I do. In how to properly (and in a timely fashion) dress a little hockey player.
Today was Lukey's first hockey lesson. We have jumped the gun a little and put him into the first hockey skills lessons available, which are intended for kids born in 2005. Not kids born at the end of 2006 like he was. Even though he is at least a year younger than everyone out there, he was game to give it a go. So why not?
Eric was away, so I was on deck to shop for all the extra gear Lukey needed. I thought, "whatever, no big deal..." and set aside about half an hour to run into Cheapskates and snag the stuff.
It isn't easy to track down the 1,241 items that are "standard" equipment for hockey. Especially in XSmall. Three different hockey stores and over $150 later, we had...a new helmet and full-face cage, a pair of very mysterious protective cup shorts that had Lukey and I in hysterics in the changeroom, complete with a strange velcro garter belt system for socks, two miniature and very stiff gloves, shoulder pads that make him look like a buffed up gladiator, shin pads, stripey socks, elbow pads...argh. And the u-haul to transport them. Just kidding. He doesn't need a u-haul. He has me: sherpa-mother.
That was yesterday. So today, we headed to the rink at about 3:30 for his 4:15 lesson. I wanted to leave lots of time to get him dressed.
Yeah, good thing too. It took forever. I am thankful for two things:
1. We were alone in the change room, so no one had to witness me LOOK ON THE INTERNET for instructions on how to attach his socks to those velcro flaps.
2. Lukey has a great sense of humour and we laughed and laughed. When I had to shove his sleeves up his arms, virtually cutting off his circulation, to get on the elbow pads I'd forgotten about until the end, we were both laughing so hard that anyone in the area would have assumed we were deranged. Oh, and when his little jock strap was free floating around his knee caps and he said, "Mumma, this can't be right..." and we realized that there were leg straps...it was funny.
It took a full half an hour to get him geared up. I still wasn't sure I had it right.
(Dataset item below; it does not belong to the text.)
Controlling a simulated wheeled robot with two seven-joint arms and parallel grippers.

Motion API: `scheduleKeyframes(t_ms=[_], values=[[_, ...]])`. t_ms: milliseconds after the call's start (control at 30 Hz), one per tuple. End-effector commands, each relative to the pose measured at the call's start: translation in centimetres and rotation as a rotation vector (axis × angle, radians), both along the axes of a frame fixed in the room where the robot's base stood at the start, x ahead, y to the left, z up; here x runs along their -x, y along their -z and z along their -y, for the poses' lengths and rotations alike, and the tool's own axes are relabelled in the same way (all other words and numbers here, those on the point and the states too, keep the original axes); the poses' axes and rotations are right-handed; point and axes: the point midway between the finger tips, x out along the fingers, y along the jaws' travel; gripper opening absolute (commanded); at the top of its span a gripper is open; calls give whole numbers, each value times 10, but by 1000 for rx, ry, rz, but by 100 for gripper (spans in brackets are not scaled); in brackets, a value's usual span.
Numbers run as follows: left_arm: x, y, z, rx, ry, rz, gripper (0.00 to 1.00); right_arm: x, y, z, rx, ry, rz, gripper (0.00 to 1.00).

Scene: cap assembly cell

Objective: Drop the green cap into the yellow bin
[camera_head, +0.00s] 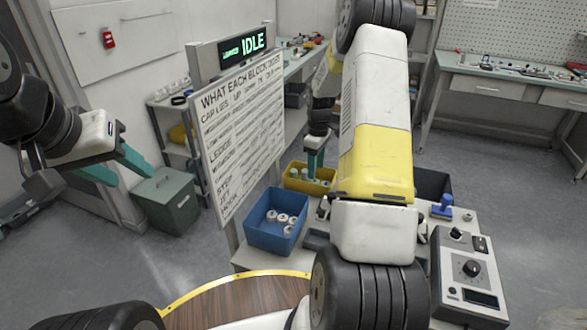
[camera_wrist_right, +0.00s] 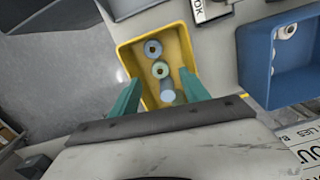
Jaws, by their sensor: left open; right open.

I think they should offer parents lessons too.
Luckily, it was worth it. I was so proud of his attitude. He was the smallest, youngest and certainly the least experienced player out there, but there was no stopping him. No one took the time to explain the drills to him or outline the rules to British Bulldog (?!). They just threw him in with the rest of the kids, who have already had a year of hockey.
In the first five minutes, he fell pretty hard. I had to stand on the sidelines as all the equipment we had spent half an hour strapping onto him prevented him from getting himself up. He was so bulky in all that armour that his joints weren't working the way he expected. He tried a dozen different ways to get up, with dogged persistence and no tears or outward signs of frustration. I used all my willpower to stop myself from stumbling out onto the ice in my clogs to help him.
An instructor finally heaved him back up onto his skates. Thank goodness, because I was weakening over there in the bleachers.
He can learn the hockey skills. He'll know all those drills and he'll understand British Bulldog. That just takes time and repetition. What he can't learn is a positivity and determination. What he needed most today wasn't elbow pads or a jock strap (although they are helpful...). He needed something he already had, without all that junk strapped to him: a great, open attitude.
Maybe no one else noticed that tiny guy working his heart out to keep up with the big kids, but I did. And I'll never forget it.